On this particular night, it was especially curious. In the first period, there was a non-call that had the McGill bench in an uproar. Across the Memorial Centre, it was plain to hear someone scream, ‘What the (expletive) was that!’ It’s one thing for officials to have thick skin but paying spectators shouldn’t have to put up with it. Lacing one’s displeasure with profanity loudly enough to be heard by spectators across a 3,000-seat arena needs to be punished.
It just so happened that during that part of the game, I was standing next to a former Ontario Hockey Association official. I posed that very question, and his response, essentially, was not for a one-off comment, and not in a playoff game.
So we have a double standard at work, perhaps a foreseeable consequence of having two referees on the ice. But even then, we’re left with questions about Moore’s conduct two periods later.
For instance:
• What was he doing so close to the Queen’s bench? Many years ago, in a conversation with a Hall of Fame official, I had it explained to me that after a goal is scored, or a penalty given, officials are careful not to position themselves near the victimized team’s bench for the subsequent faceoff. You’re inviting abuse, he said, and it’s better to stand at the opposite side of the rink, and let the aggrieved team grumble away among themselves. Usually, they’ll get it off their collective chest and the official isn’t required to assess a penalty.
• Why did the official, after calling the penalty, skate after the coach as the coach walked away? Standing as I was, high on the Queen’s side of the ice, I couldn’t hear what Gibson was saying, but I could hear loud and clear what the referee was saying. It didn’t make any sense. The penalty had been called. What did he have to gain by pursuing the argument when Gibson was clearly walking away?
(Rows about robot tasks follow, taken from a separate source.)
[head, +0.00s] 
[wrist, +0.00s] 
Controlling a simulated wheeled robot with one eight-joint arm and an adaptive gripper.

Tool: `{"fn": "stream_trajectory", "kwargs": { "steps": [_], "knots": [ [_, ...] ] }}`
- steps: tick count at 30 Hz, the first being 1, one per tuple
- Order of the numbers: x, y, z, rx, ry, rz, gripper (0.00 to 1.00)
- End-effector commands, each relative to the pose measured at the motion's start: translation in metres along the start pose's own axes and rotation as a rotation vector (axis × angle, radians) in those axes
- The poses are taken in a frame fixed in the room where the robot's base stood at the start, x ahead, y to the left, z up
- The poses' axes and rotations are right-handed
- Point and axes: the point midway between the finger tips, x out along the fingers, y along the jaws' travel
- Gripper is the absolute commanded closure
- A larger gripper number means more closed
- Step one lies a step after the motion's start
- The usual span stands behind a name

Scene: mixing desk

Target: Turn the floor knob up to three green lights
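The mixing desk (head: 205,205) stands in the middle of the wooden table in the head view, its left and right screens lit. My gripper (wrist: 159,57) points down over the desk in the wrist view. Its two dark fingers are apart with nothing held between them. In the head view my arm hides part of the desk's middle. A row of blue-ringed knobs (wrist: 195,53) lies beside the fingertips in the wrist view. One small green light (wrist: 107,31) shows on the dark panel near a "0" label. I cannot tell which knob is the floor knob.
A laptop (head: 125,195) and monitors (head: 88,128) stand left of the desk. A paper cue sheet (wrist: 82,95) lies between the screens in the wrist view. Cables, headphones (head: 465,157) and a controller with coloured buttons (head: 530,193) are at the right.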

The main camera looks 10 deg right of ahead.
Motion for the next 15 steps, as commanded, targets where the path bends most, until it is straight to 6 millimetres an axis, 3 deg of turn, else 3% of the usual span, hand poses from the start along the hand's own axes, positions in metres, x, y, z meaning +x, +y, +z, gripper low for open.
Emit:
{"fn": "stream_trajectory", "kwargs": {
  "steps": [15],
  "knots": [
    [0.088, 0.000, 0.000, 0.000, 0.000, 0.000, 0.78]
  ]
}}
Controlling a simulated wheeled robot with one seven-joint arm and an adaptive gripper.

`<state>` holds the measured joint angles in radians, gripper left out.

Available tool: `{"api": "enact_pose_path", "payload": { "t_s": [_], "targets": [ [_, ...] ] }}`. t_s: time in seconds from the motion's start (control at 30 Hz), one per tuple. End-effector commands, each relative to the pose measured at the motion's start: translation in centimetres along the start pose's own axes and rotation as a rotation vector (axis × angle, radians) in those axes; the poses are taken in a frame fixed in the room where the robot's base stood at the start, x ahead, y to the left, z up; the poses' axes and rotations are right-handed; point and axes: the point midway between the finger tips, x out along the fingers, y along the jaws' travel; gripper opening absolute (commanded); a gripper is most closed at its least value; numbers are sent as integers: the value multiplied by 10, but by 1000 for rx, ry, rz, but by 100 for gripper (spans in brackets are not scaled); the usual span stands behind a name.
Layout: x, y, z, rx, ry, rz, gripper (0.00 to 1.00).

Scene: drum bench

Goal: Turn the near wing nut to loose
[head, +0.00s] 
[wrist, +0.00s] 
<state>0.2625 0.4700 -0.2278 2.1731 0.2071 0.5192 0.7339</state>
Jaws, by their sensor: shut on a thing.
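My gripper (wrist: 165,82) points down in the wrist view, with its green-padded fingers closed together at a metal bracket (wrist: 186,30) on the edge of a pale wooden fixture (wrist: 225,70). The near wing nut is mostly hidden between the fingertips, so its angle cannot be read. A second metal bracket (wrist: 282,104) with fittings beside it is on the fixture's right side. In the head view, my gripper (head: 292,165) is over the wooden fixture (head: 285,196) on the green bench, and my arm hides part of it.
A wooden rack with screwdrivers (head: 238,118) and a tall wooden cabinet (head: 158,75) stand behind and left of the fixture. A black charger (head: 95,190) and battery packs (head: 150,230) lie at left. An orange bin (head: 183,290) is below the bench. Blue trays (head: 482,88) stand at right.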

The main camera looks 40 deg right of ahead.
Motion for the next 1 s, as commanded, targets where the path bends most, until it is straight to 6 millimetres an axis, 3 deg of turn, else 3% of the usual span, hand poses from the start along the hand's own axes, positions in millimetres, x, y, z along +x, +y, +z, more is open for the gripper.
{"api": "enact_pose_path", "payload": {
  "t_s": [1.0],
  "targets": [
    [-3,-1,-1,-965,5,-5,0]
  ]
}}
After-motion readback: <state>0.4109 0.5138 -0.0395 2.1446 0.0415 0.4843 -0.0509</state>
I felt embarrassed for the official that he’d lost sufficient composure not to skate away. Baseball umpires have a tradition of jawing with managers; hockey referees do not.
• What were the other officials thinking? Seeing a colleague engaged in heated discussion with a coach should have been a sign to get in the vicinity quickly, to give support but also to verify their colleague’s account should it ever be called into question. You see it routinely in football and baseball—an official never goes it alone. There’s always someone there to overhear the conversation. The other stripes in this case stood at their posts. Perhaps they were puzzled at the sight of a colleague losing his religion, but in any case, that can’t be acceptable. Even if the other referee didn’t feel compelled to go to Moore at that point and say, ‘Uh, Brad, I let McGill get away with worse earlier; you might want to reconsider’—and if he’s not comfortable doing that, why do we have two referees?—the official is left with no one to corroborate his version of events. Now, if it ever does come up for discussion, we’re left with a he said/he said situation, and in a system where retired referees—often former colleagues, aka cronies—are the supervisors, who do you suppose would get the benefit of the doubt?
Regardless of whether you agree with the call, those mechanical faux pas should be addressed.
Did that penalty cost Queen’s the game? Gibson is to be commended for taking the blame but the reality is this: His players were in the process of giving up 58 shots on goal against the No. 6-ranked team in the land, one that had beaten Queen’s 28 games in a row. His team had managed to score one goal to that point in the game, just their eighth in five playoff contests, one of which had gone into an opponent’s empty net.
Clearly, the power play that arose from Gibson’s misdeed didn’t help, and indeed it did produce the game’s winning goal, but by then the odds were plenty long. Indeed, the ice had tilted in McGill’s favour long before then.
Gibson will have his cross to bear for some time, probably until the next time Queen’s wins a playoff series. Let’s hope at the same time that the OHA also gives Moore and his crew something to think about as well.
Whether Queen’s would have otherwise won the game is moot. That Moore had a profound influence on its outcome is undeniable. It didn’t have to happen, and it shouldn’t have.